It was my fault for posting the menu on Twitter. I should have known that anything on there would be at once a focal point for all opinion on the planet, from the good to the bad to the warranted or the frankly irrelevant. It is a funny place is Twitter; a hot bed of hot takes mostly nabbed from someone else and passed-off as their own for likes, credence, and virtue signalling . It’s Elon’s fault they probably screamed at the phones whilst telling me that the menu is too expensive, too cheap, grammatically incorrect, and – my personal favourite – nothing like the Spanish food they cook at home. I only said that after three dishes it was the Spanish restaurant that Birmingham desperately needed; a fair point given that the present Spanish highlights in the city amount to 241 on sangria at the one in Grand Central or the bloke selling churro on New Street. Those churros are six quid by the way. Please provide address details so that I can come and eat better ones at your house for less. God, it’s tiring. The only thought that gets me through it is by imagining some Spanish blogger presently getting chastised by an old perma-tanned English bloke living in the Canaries for a picture of a plate of fish and chips. It’s never gravy and curry sauce, Juan. How bloody dare you insult the food. It’s also too bloody expensive. Every home in England could do you better.

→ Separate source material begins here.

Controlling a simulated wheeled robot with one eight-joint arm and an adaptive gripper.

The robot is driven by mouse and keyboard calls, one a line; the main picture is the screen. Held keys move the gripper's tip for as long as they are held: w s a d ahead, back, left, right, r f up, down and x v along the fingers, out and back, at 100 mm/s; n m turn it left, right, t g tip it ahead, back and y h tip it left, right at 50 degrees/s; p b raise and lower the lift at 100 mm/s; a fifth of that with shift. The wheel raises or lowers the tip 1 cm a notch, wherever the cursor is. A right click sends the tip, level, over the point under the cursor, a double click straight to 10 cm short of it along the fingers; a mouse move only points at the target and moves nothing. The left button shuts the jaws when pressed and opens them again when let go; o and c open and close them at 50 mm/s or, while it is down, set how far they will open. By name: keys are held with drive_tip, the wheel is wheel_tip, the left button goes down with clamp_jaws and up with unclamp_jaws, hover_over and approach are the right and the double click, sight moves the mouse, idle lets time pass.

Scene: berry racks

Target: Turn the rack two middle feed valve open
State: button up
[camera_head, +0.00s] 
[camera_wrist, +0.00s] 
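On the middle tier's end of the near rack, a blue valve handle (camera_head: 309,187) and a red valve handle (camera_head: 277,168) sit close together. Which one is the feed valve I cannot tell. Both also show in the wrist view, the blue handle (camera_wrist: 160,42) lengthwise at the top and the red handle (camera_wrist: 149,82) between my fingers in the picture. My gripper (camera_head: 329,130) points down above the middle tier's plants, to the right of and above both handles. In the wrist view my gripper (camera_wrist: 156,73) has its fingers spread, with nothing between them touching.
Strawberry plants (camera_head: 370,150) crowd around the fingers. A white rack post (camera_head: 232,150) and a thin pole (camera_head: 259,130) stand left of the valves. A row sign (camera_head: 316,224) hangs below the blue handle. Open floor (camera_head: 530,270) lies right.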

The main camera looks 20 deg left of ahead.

The building that now houses Plates by Purnell’s used to be Spanish in notion. It wasn’t very good. They had the cheap meal deals that drew in the accountants fresh off their lunchtime meetings and a location just far enough from New Street to be described by the worst of the internet as a ‘hidden gem’. It’s probably best described by a previous friend of mine who went and quite liked it “even if the cured meats came straight from the fridge of Lidl”. In that way, Plates, as I’m herein calling it, is a massive upgrade. The meats, oils, and quintessentially Spanish bits have come from a top supplier. They sell brandy-heavy jugs of sangria and have a good list of sherry. The room with its faux plants and distressed tiles is camp and over-the-top, accurately described that very evening by Glynn Purnell as a 70’s wine bar. In the summer they’ll pull the bifold doors back and have a few tables outside, hopefully, one presumes, to stop it being so hidden. Those hidden gems, you can never find them.

The food is mostly authentic, and when I say mostly, it comes with a few caveats. Serving the tomato pulp on the side of the pan con tomato so that the toast stays firm is going to be enough to get that Spanish bull charging towards Glynn, and that’s before I get anywhere near to the creme catalan later. But mostly its earnest and humble. The olives are briney and bright, thanks to the dainty pickled onions and charred cubes of peppers. Another little bowl has artichokes taking a dip in some excellent olive oil. The patatas bravas are the best I can recall eating in the UK. Maybe they could be a little crispier on the edges but the sauce has an alluding deep smokey heat.


We eat a lot of the menu and love almost all of it. A salad of charred lettuce has anchovy and a crunchy topping that I think is freekah but likely very wrong. Aubergine chips are soft and moreish, drenched in truffled honey, whilst a cassoulet of chickpeas is a tangle of onions, peppers, and capers. I think it’s a little flat on seasoning at first and then realise it’s very much not. The most expensive of the above dishes is £7.50, whilst the cod is the most expensive on the menu at £9. You can’t miss that cod. The portion size is generous and the cookery spot on. The sauce has a beautiful lactic quality that stands-up the paprika. You will chase the last of the sauce around the peripherals of the bowl.




Possibly my favourite dish is the simplest. Chorizo in red wine has super high-quality chorizo in a sauce that is reminiscent of French onion soup that has the swagger of a two-bottle-a-night rioja drinker. Order extra bread and sit in the bowl until the liquid levels drop and the bread has a new life of its own. Eat the last of the chorizo, get the sodden bread down the shaft and book The Camino de Santiago. Celebrate with the garlic prawns that are beautifully cooked but maybe not as breath-honkingly pungent as they could be. A pork fillet is cooked to medium as it should be, with more of that very good tomato sauce. I’m going to stick this here right now and say that the only people who will criticise Plates are those who don’t eat here.





Two desserts to finish. A lemon and poppy seed sponge is basically a fancy lemon drizzle cake, and the “creme catalan” which comes in inverted brackets given its a caramel mousse and cracker, which tastes great on its own and even better with a glass of sherry dashed into it. I know, internet, it’s not a creme caramel. Please think of it as something you’d get over the road in his one star restaurant and stop shouting at me. The bill with some cocktails was about £80 a head though you could do it much cheaper by being less greedy. And when I say ‘about’ its because the bill was paid before I had a chance to see it. I can see myself spending a lot of time at Plates by Purnells. At lunch or dinner, for an inexpensive bite to eat with a glass of something red. I really hope they sort the wording on the menu out because I can’t handle any more flack and they’ll be judged on the food alone, which is undeniably excellent.